Avondvierdaagse: herinneringen aan een kleurrijk ritueel
Eerder nog dan dat ik ze zag, hoorde ik kindergelach, geroep en gejuich. Ineens had ik het door: de Avondvierdaagse was weer begonnen. Een kleurige sliert van ouders en kinderen liep voor me door een groen landschap.
Deze kinderen hadden allemaal hetzelfde shirt aan en waren vooral met elkaar en minder met de route bezig. Ouders deden alle moeite ze in het gareel te houden en keken wat gelaten.
Ik herinnerde me ineens weer hoe vreselijk ik dit als moeder vond. Na een school- en werkdag snel eten, goede schoenen aan en door naar het afgesproken punt van vertrek voor een grote ronde wandelen. De Mannen waren dan al opgewonden van alle prikkels en onrust en dan moest er nog gewandeld gaan worden.
Als het meezat, scheen de zon – maar we hebben ook jaren door wind en regen gelopen. Vaak waren ze te moe om nog iets behoorlijk te eten na aankomst en rolden ze zo hun bed in. De laatste avond was het dan verzamelen op de markt met bloemen, muziek en een ijsje. Dan had ik het ook weer helemaal gehad met dit fenomeen.
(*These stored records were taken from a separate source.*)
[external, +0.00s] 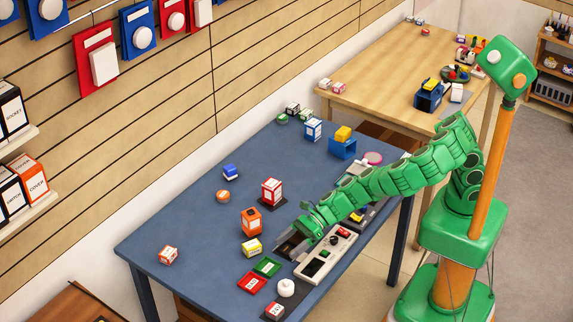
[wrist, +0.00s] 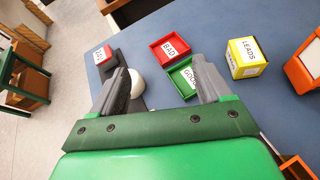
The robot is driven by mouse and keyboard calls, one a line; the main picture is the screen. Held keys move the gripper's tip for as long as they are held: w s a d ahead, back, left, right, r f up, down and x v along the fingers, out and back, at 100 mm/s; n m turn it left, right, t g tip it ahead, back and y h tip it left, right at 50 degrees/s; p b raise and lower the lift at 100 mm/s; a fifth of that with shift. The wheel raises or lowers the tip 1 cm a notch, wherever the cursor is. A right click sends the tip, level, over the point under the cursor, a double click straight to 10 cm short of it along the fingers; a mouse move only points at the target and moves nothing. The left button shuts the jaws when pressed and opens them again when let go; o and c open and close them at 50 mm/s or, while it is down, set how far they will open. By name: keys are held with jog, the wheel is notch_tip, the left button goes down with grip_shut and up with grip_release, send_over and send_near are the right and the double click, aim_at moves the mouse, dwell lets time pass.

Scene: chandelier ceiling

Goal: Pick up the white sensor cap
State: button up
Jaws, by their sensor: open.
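The white sensor cap (external: 286,287) is a small round white piece near the front edge of the blue table. In the wrist view the white cap (wrist: 136,84) shows just right of the left finger, which hides part of it. My gripper (external: 289,240) is above the table, up and to the right of the cap in the external view. In the wrist view my gripper (wrist: 158,75) has its two grey fingers wide apart with nothing held between them. Its exact height over the table is hard to tell.
A green tray (external: 267,267) and a red tray (external: 251,283) lie beside the cap. A dark block with a red label (external: 273,311) stands near it. A yellow box (external: 252,247), an orange box (external: 251,221) and a grey control panel (external: 326,258) are close. The table's left part is mostly clear.

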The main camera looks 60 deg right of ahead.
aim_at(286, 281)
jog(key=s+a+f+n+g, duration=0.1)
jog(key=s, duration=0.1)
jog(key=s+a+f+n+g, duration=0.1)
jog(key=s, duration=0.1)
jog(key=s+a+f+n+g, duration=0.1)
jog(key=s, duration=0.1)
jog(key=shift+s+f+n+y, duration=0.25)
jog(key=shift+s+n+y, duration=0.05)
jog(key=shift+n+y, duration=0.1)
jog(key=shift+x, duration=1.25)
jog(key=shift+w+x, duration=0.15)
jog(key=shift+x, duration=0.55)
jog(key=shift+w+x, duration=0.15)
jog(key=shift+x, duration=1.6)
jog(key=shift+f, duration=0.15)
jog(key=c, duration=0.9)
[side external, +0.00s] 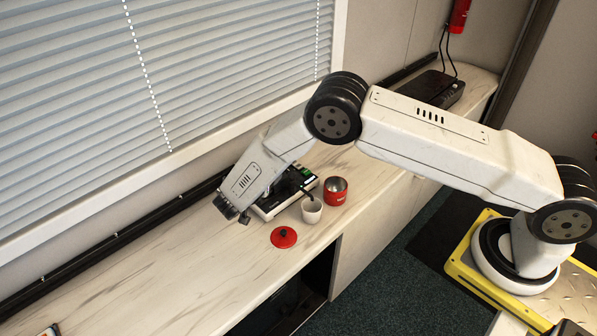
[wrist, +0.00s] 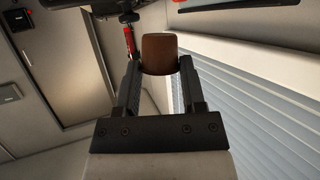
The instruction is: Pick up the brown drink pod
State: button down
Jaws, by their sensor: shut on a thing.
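The brown drink pod (wrist: 159,54) is between the two fingertips of my gripper (wrist: 158,72) in the wrist view. The fingers are shut on its sides. In the side external view my gripper (side external: 232,212) is above the left part of the counter, close to the window side. The pod cannot be made out there.
A black-and-white device (side external: 268,207) is partly behind my arm. The counter's left part is mostly clear. Window blinds (side external: 120,90) rise behind.

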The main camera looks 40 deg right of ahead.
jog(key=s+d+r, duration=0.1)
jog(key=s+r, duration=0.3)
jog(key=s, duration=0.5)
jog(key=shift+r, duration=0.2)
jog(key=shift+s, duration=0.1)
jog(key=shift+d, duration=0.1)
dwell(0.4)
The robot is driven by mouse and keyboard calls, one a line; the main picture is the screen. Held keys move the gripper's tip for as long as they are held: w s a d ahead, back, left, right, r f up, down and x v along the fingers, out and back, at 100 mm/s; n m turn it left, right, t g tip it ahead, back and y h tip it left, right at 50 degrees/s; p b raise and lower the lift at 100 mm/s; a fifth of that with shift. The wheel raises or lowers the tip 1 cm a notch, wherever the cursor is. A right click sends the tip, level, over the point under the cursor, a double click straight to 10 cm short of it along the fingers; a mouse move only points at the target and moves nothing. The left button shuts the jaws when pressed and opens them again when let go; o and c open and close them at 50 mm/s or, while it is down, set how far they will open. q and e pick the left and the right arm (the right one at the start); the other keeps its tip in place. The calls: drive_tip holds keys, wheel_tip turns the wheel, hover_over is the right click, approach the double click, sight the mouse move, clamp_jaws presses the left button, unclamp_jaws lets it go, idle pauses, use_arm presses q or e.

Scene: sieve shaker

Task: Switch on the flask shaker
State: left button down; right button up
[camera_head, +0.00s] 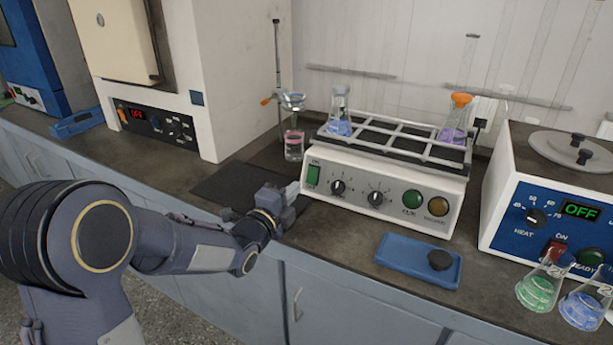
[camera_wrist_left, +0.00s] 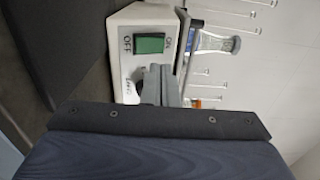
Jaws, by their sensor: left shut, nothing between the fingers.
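The flask shaker (camera_head: 395,187) is a white box on the bench with a rack on top holding a blue flask (camera_head: 340,112) and a purple flask (camera_head: 453,122). Its green power switch (camera_head: 313,175) is at the left end of the front panel, with two black knobs and two round lamps to its right. The switch also shows in the left wrist view (camera_wrist_left: 149,44), between the marks ON and OFF. My left gripper (camera_head: 292,190) is shut and empty, just in front of the panel below the switch. In the wrist view its fingers cover part of a knob. My right gripper is not seen.
A blue tray (camera_head: 408,268) with a black stopper lies in front of the shaker. A blue-fronted water bath (camera_head: 545,215) stands right, with a green flask (camera_head: 537,289) and a blue flask (camera_head: 582,305) before it. A stand with glassware (camera_head: 293,125) is left of the shaker.

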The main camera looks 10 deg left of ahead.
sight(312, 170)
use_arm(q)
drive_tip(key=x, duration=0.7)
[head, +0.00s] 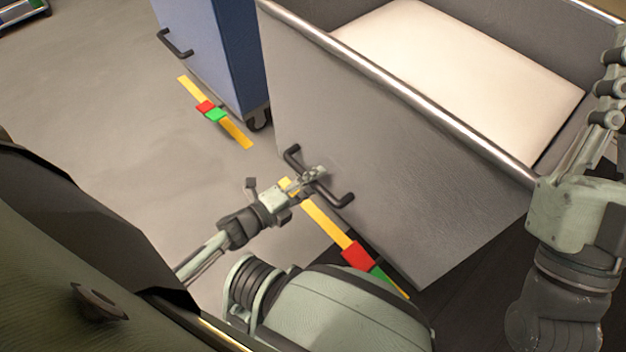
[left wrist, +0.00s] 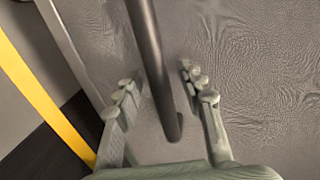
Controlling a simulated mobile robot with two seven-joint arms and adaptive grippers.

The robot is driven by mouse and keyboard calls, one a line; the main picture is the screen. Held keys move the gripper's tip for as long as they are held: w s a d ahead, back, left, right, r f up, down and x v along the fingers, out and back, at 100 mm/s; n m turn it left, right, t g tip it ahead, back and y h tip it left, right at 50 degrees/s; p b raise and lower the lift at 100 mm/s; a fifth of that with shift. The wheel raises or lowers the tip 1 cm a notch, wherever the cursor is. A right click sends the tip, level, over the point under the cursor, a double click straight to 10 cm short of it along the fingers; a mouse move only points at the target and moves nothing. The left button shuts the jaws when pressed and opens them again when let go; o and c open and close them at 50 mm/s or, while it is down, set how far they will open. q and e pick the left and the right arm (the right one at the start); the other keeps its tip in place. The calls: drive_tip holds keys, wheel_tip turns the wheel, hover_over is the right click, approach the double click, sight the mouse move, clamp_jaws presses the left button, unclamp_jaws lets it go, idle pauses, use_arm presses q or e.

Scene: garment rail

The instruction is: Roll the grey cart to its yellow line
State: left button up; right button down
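The grey cart (head: 400,170) has a bright metal rim and a pale load inside. Its dark handle (head: 336,197) is on the front panel, and it also shows in the left wrist view (left wrist: 152,60). My left gripper (head: 314,176) is at the handle. In the left wrist view its fingers are spread on both sides of the bar, with gaps visible. A yellow line (head: 326,221) with red and green patches runs on the floor along the cart's front lower edge. My right gripper (head: 608,88) is at the right edge by the cart's rim; its opening is unclear.
A blue cart (head: 215,50) with a dark handle stands at the back left, beside another yellow line (head: 235,131) with red and green patches. Part of another cart shows at the top left corner. The grey floor (head: 100,110) on the left is clear.

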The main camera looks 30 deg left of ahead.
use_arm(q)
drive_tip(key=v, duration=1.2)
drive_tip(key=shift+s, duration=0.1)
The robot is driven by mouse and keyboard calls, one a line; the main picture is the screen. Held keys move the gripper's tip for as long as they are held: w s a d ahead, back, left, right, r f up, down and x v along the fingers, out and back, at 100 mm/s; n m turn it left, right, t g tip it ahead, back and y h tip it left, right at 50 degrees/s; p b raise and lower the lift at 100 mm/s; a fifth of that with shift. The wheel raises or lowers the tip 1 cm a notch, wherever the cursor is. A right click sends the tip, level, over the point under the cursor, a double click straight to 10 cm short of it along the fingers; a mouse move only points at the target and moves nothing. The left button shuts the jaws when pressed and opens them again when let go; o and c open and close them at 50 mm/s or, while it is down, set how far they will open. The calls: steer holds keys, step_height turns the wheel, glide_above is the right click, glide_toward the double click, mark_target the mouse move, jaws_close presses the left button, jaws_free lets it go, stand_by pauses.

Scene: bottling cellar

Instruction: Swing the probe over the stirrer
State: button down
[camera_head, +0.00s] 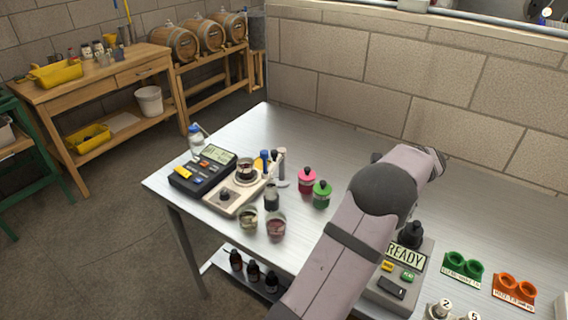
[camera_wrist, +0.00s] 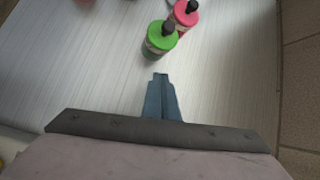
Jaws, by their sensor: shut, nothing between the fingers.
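The stirrer (camera_head: 233,196) is a beige unit with a dark knob, on the left part of the metal table. A small glass vessel (camera_head: 246,170) stands on its far end. A slim pale upright piece with a dark tip (camera_head: 281,162), perhaps the probe, stands just right of the stirrer beside a blue-capped part (camera_head: 264,159); I cannot tell how they join. A black meter with a lit display (camera_head: 203,172) sits left of the stirrer. My gripper (camera_wrist: 161,75) is shut and empty, just short of the green-topped bottle in the wrist view. In the head view its fingers are hidden.
The green-topped bottle (camera_head: 322,194) and pink-topped bottle (camera_head: 307,179) stand right of the stirrer. Two glass jars, one with red contents (camera_head: 276,224), stand near the front edge. A READY device (camera_head: 404,270), green rings (camera_head: 464,265) and orange rings (camera_head: 514,288) lie right. The table's back is clear.

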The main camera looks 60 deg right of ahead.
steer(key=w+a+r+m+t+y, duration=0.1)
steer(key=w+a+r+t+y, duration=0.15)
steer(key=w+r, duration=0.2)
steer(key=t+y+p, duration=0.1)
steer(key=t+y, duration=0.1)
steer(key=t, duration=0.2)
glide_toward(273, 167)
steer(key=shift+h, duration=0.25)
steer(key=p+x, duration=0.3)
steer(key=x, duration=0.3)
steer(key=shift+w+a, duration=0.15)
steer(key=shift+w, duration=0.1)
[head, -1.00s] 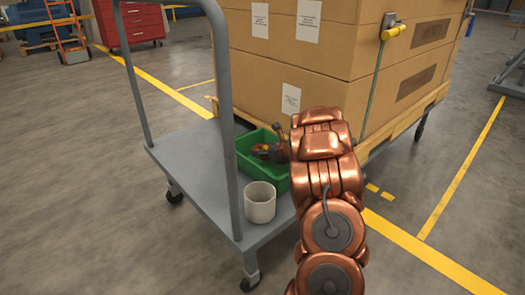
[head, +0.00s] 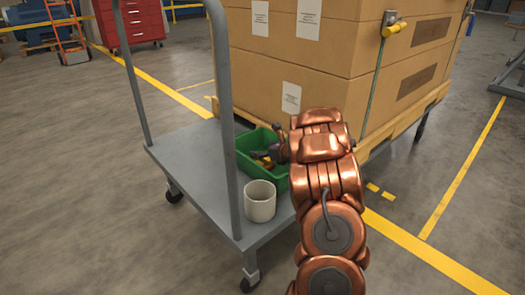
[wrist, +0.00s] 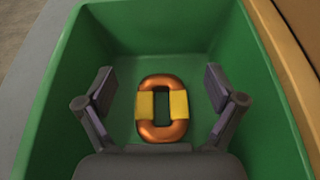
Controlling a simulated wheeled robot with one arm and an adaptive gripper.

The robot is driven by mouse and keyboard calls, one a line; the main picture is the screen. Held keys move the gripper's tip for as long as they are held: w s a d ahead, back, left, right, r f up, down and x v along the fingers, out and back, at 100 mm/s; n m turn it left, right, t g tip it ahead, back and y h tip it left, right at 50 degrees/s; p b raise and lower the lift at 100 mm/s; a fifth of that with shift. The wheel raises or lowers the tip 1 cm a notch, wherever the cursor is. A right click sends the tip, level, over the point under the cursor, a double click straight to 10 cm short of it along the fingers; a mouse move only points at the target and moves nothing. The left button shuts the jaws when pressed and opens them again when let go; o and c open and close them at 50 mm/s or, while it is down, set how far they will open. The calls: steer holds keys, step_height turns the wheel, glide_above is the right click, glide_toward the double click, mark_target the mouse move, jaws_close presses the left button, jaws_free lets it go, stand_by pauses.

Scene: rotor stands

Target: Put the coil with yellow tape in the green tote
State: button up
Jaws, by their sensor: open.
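The coil with yellow tape (wrist: 162,131) is an orange-copper oval ring with yellow tape on its two long sides. In the wrist view it lies inside the green tote (wrist: 65,72), on its floor. My gripper (wrist: 162,95) is open above the coil, with one finger on each side and a gap between each finger and the coil. In the head view the green tote (head: 246,141) stands on the grey cart, and my gripper (head: 264,158) reaches into it. There the coil is largely hidden by my gripper and arm.
A white cup-like container (head: 260,203) stands on the grey cart (head: 195,165) in front of the tote. The cart's tall handle (head: 226,110) rises left of the tote. Stacked cardboard boxes (head: 330,60) stand close behind it. The cart's left part is clear.

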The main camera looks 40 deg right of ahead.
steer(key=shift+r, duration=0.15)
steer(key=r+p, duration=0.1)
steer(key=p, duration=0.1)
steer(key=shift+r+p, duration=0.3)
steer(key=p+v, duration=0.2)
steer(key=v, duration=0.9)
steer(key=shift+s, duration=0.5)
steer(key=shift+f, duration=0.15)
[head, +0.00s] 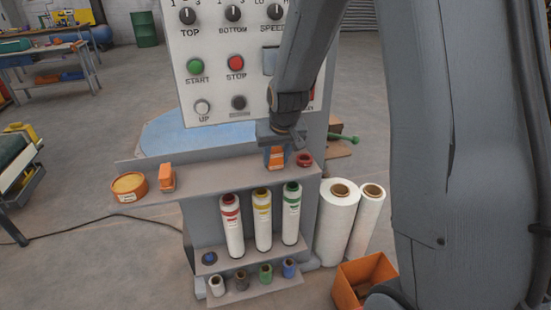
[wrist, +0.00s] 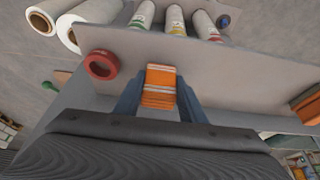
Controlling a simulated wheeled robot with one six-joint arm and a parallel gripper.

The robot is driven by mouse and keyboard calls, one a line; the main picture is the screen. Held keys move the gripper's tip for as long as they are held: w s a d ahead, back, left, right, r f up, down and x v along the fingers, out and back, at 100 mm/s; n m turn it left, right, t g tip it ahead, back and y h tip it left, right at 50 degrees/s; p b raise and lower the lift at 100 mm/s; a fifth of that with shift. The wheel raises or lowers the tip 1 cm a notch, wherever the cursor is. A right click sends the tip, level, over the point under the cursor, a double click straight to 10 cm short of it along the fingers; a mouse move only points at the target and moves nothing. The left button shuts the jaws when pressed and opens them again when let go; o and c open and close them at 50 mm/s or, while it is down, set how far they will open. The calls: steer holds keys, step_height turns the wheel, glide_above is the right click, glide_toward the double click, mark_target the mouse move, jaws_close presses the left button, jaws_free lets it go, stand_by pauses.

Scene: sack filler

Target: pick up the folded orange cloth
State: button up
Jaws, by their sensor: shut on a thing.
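The folded orange cloth (wrist: 160,87) has pale stripes and sits between the two fingers of my gripper (wrist: 160,100) in the wrist view. In the head view the orange cloth (head: 275,156) shows under my gripper (head: 281,146), near the right end of the grey shelf (head: 215,176). The fingers are shut on the cloth. I cannot tell whether the cloth still touches the shelf.
A red tape roll (head: 304,160) lies just right of my gripper. An orange block-like item (head: 167,177) and a round orange tin (head: 129,187) stand at the shelf's left. The control panel (head: 235,60) rises behind. White rolls (head: 337,222) and an orange bin (head: 347,290) stand right.

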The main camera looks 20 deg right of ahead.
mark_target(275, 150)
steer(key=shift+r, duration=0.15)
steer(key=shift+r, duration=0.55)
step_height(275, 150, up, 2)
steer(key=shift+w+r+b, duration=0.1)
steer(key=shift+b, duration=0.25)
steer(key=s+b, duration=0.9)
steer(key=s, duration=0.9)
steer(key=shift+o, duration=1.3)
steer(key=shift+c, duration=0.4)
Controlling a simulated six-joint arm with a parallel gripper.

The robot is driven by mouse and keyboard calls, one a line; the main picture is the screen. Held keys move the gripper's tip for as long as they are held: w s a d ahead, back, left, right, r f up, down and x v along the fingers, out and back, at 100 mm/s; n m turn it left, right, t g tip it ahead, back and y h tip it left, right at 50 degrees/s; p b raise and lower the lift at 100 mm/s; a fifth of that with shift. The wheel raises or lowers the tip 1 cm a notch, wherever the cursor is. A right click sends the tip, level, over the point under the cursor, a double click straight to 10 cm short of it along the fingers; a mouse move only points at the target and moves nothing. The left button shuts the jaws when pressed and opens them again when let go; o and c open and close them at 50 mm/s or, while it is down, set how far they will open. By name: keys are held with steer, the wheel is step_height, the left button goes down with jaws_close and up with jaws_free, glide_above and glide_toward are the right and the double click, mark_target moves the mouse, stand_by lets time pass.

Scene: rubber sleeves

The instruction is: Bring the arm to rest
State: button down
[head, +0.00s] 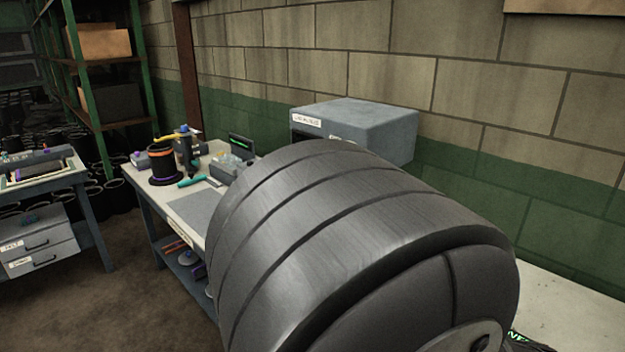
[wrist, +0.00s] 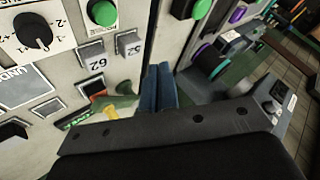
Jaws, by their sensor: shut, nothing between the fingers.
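My gripper (wrist: 160,86) shows in the wrist view as two blue fingers side by side, shut with nothing between them. It is in front of a pale control panel (wrist: 62,75) with a black dial (wrist: 33,31) and green buttons (wrist: 102,12). I cannot tell how far the fingertips are from the panel. In the head view my gripper does not show, and a large grey rounded form close to the camera hides much of the workbench.
In the head view, a workbench (head: 148,196) carries a black spool-like thing (head: 162,164), tools and a grey box-shaped unit (head: 365,128) by the block wall. A second bench with drawers (head: 36,244) stands at left, near a green shelf rack (head: 85,75). Brown floor (head: 110,310) between them is clear.

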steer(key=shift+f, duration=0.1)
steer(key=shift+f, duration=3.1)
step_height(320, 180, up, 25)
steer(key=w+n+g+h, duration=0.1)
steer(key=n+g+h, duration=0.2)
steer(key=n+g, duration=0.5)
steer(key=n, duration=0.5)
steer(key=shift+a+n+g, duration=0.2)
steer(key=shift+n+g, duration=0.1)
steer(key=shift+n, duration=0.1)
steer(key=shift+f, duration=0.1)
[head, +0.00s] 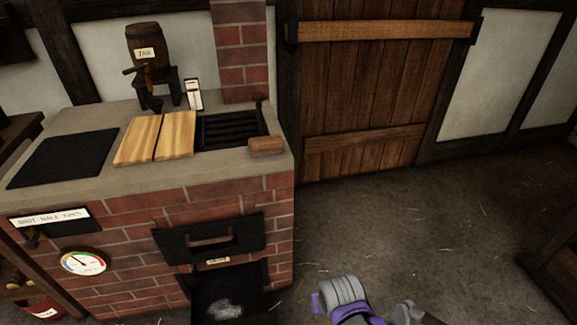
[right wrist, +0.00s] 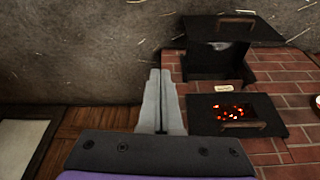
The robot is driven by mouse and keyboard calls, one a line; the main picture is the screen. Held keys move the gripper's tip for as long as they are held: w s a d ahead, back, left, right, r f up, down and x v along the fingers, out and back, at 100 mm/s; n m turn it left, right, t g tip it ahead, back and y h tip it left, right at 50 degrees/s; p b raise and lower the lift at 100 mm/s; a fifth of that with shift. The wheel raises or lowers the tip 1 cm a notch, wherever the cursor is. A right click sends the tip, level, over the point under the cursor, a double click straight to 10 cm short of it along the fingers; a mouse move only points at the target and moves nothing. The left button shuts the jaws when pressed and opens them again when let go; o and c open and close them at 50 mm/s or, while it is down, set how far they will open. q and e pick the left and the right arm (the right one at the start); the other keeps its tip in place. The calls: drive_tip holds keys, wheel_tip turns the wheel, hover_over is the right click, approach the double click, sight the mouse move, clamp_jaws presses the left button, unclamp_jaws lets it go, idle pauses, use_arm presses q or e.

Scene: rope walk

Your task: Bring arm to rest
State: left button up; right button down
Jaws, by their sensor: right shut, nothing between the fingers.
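My right gripper (right wrist: 157,98) reaches out from the bottom of the right wrist view. Its two grey fingers are together, with nothing between them. It points toward the floor and the lower front of the brick stove, apart from both as far as I can tell. A purple and grey part of my arm shows at the bottom edge of the head view, right of the stove. My right fingertips cannot be made out there. My left gripper is not in either view.
The brick stove (head: 130,277) fills the left. A black hatch (head: 208,238) is on its front, with an ash opening below. Embers (right wrist: 232,111) glow in the wrist view. Wooden boards (head: 157,137) and a keg (head: 148,47) stand on top. Floor (head: 420,220) before the door (head: 375,90) is clear.

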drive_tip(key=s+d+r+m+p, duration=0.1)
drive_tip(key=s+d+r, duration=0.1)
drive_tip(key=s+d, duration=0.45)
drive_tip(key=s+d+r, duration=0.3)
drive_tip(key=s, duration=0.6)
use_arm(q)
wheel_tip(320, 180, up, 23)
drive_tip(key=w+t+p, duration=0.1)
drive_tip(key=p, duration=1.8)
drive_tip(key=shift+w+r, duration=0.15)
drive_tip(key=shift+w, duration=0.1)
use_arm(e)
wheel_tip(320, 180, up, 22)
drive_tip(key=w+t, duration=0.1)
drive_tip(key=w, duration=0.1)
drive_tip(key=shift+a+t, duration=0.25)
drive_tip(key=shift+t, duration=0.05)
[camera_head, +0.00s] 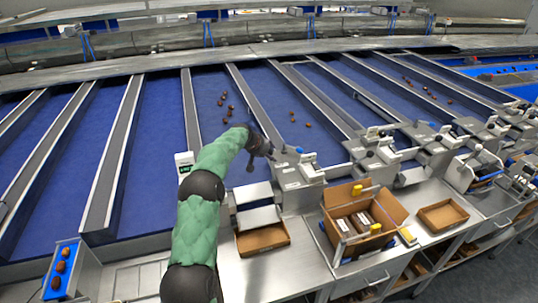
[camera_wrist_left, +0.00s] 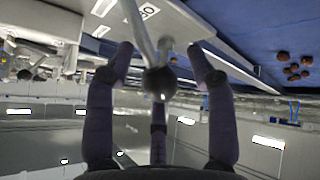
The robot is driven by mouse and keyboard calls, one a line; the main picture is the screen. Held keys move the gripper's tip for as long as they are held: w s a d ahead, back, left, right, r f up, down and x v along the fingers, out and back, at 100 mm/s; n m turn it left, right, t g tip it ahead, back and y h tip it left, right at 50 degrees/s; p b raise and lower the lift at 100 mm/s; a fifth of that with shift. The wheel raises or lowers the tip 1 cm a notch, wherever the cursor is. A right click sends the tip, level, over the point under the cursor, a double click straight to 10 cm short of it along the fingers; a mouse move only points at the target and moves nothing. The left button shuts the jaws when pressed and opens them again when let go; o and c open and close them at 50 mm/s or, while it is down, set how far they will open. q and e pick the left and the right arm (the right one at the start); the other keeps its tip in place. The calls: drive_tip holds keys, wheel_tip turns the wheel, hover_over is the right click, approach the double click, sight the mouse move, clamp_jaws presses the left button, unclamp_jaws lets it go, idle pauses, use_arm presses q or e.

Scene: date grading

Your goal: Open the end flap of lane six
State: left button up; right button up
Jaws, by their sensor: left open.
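My left gripper (camera_head: 266,147), on the green-sleeved arm, is over the end of a blue lane beside a metal end unit (camera_head: 297,172). In the left wrist view its purple fingers (camera_wrist_left: 159,52) are spread. A metal lever with a dark round knob (camera_wrist_left: 160,83) stands between them, and the fingers do not look closed on it. A pale plate (camera_wrist_left: 175,25) with a partly cut-off label (camera_wrist_left: 148,11) lies behind the lever. The gripper partly hides the unit's handle in the head view. I cannot read a lane number for certain.
Brown dates lie on the blue lanes (camera_head: 228,105). An open cardboard box (camera_head: 335,198) with packs stands on the metal bench, near a shallow empty tray (camera_head: 442,215) and a brown tray (camera_head: 262,239). More end units (camera_head: 375,152) line the bench to the right.

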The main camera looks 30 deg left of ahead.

Ik zocht het even op, maar dit initiatief ontstond na de Tweede Wereldoorlog in het Gooi, toen de bezetter de Vierdaagse verbood. Daarom besloten mensen om ’s avonds te gaan wandelen en startten ze met de Avondvierdaagse. Toen was het een protest, nu is het vooral een gezondheidsinitiatief. Wandelen is nu eenmaal goed voor de mens – en dus ook voor kinderen. Veel kinderen wandelen nooit.
Ik heb het zelf alleen altijd zo jammer gevonden dat het in de drukste periode van het jaar op school viel. Rond deze tijd van het jaar zijn er al zoveel activiteiten; dan is dit erbij altijd nogal veel. Voor mij is 5 km niet ver, en destijds wandelden we ook al veel en vaak met de Mannen, maar ik herinner me dat dit voor veel kinderen wel anders was. Dan zijn die avonden best lang.
Maar zelf als kind vond ik die Avondvierdaagse natuurlijk fantastisch, al meen ik dat we die alleen in de zesde klas – nu groep 8 – liepen. We zongen vooral ‘Potje met Vet’ en ‘We gaan nog niet naar huis’. Er was zeker geen feestelijke afsluiting, en er liepen destijds maar weinig ouders mee. Mijn vader was er wel bij, dacht ik, maar ik deed natuurlijk net of ik niet bij hem hoorde en bleef ver achter met een aantal andere kinderen uit de klas. Of hij dat leuk vond weet ik niet meer, en ik kan het hem niet meer vragen.
Mijn kinderen hebben ook geen actieve herinneringen aan de Avondvierdaagse, geloof ik. We aten de laatste avond altijd eerst een frietje voordat we vertrokken. Wellicht was dat het grootste feest wel – samen met het ijsje bij de finish.